Air Force and Navy turn to biofuels
We know that airplanes, especially jet fighters, consume large amount of fuel. But, since we can’t cease using them, the US Air Force and Navy have come up with a solution to operate them using jet biofuel. The two have been testing their aircrafts by running them on biofuel with the Air Force already approving F-15 and F-16 fighters and C-17 transport planes to utilize 50 percent biofuel. The Navy, meanwhile, is looking to approve all its aircraft and surface ships to operate on sustainable energy by the fall of 2012.
Navy robots clear barnacles, reduce fuel consumption
In an effort to reduce fuel consumption prompted by extra drag caused by barnacles and biofilms, the US Navy is making use of a new robot called Hull BUG, which will clean the ships.

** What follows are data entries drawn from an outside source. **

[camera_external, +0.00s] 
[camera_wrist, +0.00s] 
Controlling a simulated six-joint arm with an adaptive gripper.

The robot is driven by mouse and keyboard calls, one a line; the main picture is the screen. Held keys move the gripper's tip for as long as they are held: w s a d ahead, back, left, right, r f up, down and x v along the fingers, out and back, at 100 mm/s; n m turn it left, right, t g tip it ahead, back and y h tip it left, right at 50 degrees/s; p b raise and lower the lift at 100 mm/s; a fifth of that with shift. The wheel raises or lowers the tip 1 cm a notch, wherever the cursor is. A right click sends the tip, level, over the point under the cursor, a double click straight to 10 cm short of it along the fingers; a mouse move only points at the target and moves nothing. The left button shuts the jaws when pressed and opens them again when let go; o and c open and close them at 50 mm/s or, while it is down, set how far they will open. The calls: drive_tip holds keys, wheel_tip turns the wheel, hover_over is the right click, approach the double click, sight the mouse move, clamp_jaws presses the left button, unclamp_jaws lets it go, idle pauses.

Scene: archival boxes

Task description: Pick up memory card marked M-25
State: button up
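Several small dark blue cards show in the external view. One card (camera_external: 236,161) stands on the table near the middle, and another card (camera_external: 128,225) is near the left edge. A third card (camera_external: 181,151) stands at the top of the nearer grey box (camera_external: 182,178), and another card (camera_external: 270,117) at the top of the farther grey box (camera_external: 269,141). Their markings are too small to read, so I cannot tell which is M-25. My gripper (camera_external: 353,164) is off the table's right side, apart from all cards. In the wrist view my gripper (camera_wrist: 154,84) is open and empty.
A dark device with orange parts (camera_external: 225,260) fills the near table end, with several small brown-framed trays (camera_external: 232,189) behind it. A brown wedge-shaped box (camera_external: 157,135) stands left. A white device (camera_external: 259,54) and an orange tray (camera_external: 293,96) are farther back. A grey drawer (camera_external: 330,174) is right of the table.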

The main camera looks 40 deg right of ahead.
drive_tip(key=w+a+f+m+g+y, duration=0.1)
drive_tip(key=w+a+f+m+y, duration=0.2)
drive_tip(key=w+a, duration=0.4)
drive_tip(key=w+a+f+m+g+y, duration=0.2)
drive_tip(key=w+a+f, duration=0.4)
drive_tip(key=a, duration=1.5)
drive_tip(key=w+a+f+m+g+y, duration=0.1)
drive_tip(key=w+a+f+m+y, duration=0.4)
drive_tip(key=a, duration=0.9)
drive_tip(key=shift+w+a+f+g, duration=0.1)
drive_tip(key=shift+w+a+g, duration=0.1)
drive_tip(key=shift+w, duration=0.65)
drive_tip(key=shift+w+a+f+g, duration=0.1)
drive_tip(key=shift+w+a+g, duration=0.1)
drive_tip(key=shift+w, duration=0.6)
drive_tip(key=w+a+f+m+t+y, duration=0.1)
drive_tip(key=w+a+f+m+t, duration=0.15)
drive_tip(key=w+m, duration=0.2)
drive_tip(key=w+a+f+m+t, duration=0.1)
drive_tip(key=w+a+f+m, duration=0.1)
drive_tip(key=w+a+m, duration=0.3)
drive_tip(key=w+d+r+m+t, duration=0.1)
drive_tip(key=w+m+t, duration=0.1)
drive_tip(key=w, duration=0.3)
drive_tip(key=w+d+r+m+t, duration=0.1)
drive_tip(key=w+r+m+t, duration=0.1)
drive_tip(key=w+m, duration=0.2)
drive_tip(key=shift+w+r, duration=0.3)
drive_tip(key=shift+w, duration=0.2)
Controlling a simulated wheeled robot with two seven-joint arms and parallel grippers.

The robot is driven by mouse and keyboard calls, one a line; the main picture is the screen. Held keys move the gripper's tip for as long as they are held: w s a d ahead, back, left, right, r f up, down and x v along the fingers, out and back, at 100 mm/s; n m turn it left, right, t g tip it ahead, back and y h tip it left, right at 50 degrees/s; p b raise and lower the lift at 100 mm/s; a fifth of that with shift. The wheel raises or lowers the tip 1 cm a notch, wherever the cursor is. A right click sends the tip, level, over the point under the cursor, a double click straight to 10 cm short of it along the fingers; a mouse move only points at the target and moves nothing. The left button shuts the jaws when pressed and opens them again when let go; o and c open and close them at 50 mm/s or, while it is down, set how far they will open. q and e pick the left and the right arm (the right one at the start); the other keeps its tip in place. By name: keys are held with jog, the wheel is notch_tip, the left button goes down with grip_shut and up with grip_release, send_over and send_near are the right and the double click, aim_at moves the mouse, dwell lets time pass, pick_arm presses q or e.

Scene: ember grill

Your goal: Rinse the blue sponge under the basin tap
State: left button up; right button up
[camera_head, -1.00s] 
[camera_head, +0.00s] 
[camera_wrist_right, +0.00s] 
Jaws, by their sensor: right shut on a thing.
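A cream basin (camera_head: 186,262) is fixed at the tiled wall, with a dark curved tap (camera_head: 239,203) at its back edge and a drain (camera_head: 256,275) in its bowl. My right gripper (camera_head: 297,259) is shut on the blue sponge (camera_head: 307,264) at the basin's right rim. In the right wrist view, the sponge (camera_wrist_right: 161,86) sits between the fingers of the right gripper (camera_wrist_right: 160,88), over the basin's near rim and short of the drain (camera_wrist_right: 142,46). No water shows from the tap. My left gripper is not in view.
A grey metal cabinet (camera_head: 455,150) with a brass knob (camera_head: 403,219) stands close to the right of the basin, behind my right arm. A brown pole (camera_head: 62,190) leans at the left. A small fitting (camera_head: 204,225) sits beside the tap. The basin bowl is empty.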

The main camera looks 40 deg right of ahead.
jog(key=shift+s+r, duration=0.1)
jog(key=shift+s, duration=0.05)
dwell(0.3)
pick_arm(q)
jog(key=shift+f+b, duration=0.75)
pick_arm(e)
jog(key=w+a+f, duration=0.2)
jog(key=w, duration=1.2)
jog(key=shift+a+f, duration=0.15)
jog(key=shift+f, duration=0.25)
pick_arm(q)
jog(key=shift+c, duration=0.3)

The autonomous robot is able to sense when a ship needs to be cleaned of barnacles and biofilms and does its duty to reduce drag caused by these creatures and decreases subsequent fuel consumption.
US Army testing host of solar powered shades and tents
Soldiers spend a lot of time camping outdoors in remote areas, where conventional power sources don’t exist. Since batteries tend to wear out, the US Army is testing flexible and portable solar powered shades and tents. Flexible PV panels will help the tents harness sunlight, which can then be converted into renewable power to run computers and night vision goggles.
German super stealth submarine powered by hydrogen fuel cell
German engineering rears its head, this time to create a stealth submarine called U212A that runs via a hydrogen fuel cell. Since it does away with other power sources like diesel, electricity and nuclear energy, the sub is able to stay underwater for a longer period of time. The hydrogen engine also enables the craft to remain silent, stealthy and free of body heat.
Bridge for army made of recycled plastic bottles
The US Army has built a bridge out of recycled plastic bottles, the first of its kind in the world. High strength thermoplastic processed from 100 percent recycled plastic bottles was used to construct the bridge, which is corrosion resistance and requires low maintenance. And if you think such a bridge would be fragile, think again: it can support a weight of a staggering 70 tons.